Question

State Kirchhoff’s law for an electrical network. Using these laws deduce the condition for a balanced Wheatstone bridge. Three resistors $2\Omega ,4\Omega \& 5\Omega$ are combined in parallel. What is the total resistance of the combination?

Answer 1

The Kirchhoff’s law gives the relationship of voltage between two junctions of a circuit as well the current flowing through the circuit. In a balanced Wheatstone bridge, the current flowing across the galvanometer is zero. When resistors are connected in parallel, the voltage across them remains constant.
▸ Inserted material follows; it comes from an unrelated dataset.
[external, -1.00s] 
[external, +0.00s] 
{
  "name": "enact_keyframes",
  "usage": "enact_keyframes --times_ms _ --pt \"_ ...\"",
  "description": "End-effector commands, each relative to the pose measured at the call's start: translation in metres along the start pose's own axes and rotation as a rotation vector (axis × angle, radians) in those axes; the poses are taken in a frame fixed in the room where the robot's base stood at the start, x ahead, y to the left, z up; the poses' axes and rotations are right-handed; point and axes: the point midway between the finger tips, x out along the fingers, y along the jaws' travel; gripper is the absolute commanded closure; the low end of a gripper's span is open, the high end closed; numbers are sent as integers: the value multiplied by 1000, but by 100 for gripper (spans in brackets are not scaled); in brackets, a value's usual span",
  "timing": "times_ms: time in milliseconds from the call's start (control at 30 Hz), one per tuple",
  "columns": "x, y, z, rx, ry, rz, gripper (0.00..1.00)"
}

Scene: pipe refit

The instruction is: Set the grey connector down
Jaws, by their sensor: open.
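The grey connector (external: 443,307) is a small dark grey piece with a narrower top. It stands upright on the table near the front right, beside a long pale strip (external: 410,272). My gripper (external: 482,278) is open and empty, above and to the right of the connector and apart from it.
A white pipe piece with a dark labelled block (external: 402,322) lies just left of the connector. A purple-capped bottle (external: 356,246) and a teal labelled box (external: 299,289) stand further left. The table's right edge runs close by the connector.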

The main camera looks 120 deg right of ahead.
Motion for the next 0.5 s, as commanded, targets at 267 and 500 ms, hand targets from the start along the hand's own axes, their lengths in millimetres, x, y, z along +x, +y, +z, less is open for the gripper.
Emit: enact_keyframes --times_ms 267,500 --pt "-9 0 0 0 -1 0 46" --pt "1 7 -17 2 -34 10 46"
Complete step by step solution:

Kirchhoff’s law shows the relationship between the voltages at different points in the circuit. It also describes how the current flows through a circuit.
The two Kirchhoff’s laws are as follows:
1. Loop Law- The summation of the drop of voltage across each component of a circuit is equal to the voltage supplied by the source.
2. Junction Law- The net current; that is incoming and outgoing at each junction should always be zero.
In case of a Wheatstone bridge as shown above, the current flowing across the galvanometer is zero.
Now, using the Ohm’s law which we already know, and applying the loop law for the loop ABDA, we get
$- {I_1}{R_1} + {I_2}{R_3} = 0$
$\dfrac{{{I_1}}}{{{I_2}}} = \dfrac{{{R_1}}}{{{R_3}}}$
For the loop BCDB,
$- {I_2}{R_4} + {I_1}{R_2} = 0$
$\dfrac{{{I_2}}}{{{I_1}}} = \dfrac{{{R_4}}}{{{R_2}}}$
Thus, comparing the two equations, we get
$\dfrac{{{R_1}}}{{{R_3}}} = \dfrac{{{R_4}}}{{{R_2}}}$
Now, the three resistors are connected in parallel, thus the voltage across tem will be constant. Thus the equivalent resistance for the three resistors $R_1$,$R_2$ and $R_3$ that is = $2\Omega ,4\Omega \& 5\Omega$ respectively is R, such that;
$\dfrac{1}{R}=\dfrac{1}{{{R}_{1}}}+\dfrac{1}{{{R}_{2}}}+\dfrac{1}{{{R}_{3}}}$
$\dfrac{1}{R}=\dfrac{1}{2}+\dfrac{1}{4}+\dfrac{1}{5}$
$R=\dfrac{20}{19}=1.05\Omega$

Note:
When the resistances are connected in parallel, the voltage remains constant and the net resistance is lower than the smallest resistance of the network, while when they are connected in series, the current remains constant and the net resistance is higher than the largest resistance of the network.